Exercise
Which lines hold the word "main"? Show each of them.

Stored data
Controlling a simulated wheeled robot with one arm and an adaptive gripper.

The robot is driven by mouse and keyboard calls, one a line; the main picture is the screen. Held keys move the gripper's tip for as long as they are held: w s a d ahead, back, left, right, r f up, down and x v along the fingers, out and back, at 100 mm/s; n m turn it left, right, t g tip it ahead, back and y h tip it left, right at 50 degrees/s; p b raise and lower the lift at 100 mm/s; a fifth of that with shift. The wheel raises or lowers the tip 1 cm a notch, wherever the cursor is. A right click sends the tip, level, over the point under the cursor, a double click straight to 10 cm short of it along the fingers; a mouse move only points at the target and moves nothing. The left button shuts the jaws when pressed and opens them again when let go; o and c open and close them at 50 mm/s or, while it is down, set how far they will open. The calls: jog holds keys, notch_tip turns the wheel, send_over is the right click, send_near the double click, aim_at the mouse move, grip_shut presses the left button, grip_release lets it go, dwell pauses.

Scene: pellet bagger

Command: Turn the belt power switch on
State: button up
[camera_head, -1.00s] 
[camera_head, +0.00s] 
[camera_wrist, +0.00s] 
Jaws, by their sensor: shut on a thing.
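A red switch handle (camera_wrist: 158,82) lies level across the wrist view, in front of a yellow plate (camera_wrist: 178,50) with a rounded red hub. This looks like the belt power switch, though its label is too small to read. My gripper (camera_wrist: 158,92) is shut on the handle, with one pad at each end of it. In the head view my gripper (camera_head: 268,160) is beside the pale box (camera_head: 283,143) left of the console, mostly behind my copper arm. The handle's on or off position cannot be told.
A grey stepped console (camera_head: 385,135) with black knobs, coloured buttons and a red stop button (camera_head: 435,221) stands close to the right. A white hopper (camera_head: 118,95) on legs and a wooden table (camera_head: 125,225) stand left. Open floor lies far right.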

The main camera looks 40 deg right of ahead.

Reply to the exercise
The robot is driven by mouse and keyboard calls, one a line; the main picture is the screen. Held keys move the gripper's tip for as long as they are held: w s a d ahead, back, left, right, r f up, down and x v along the fingers, out and back, at 100 mm/s; n m turn it left, right, t g tip it ahead, back and y h tip it left, right at 50 degrees/s; p b raise and lower the lift at 100 mm/s; a fifth of that with shift. The wheel raises or lowers the tip 1 cm a notch, wherever the cursor is. A right click sends the tip, level, over the point under the cursor, a double click straight to 10 cm short of it along the fingers; a mouse move only points at the target and moves nothing. The left button shuts the jaws when pressed and opens them again when let go; o and c open and close them at 50 mm/s or, while it is down, set how far they will open. The calls: jog holds keys, notch_tip turns the wheel, send_over is the right click, send_near the double click, aim_at the mouse move, grip_shut presses the left button, grip_release lets it go, dwell pauses.
The main camera looks 40 deg right of ahead.

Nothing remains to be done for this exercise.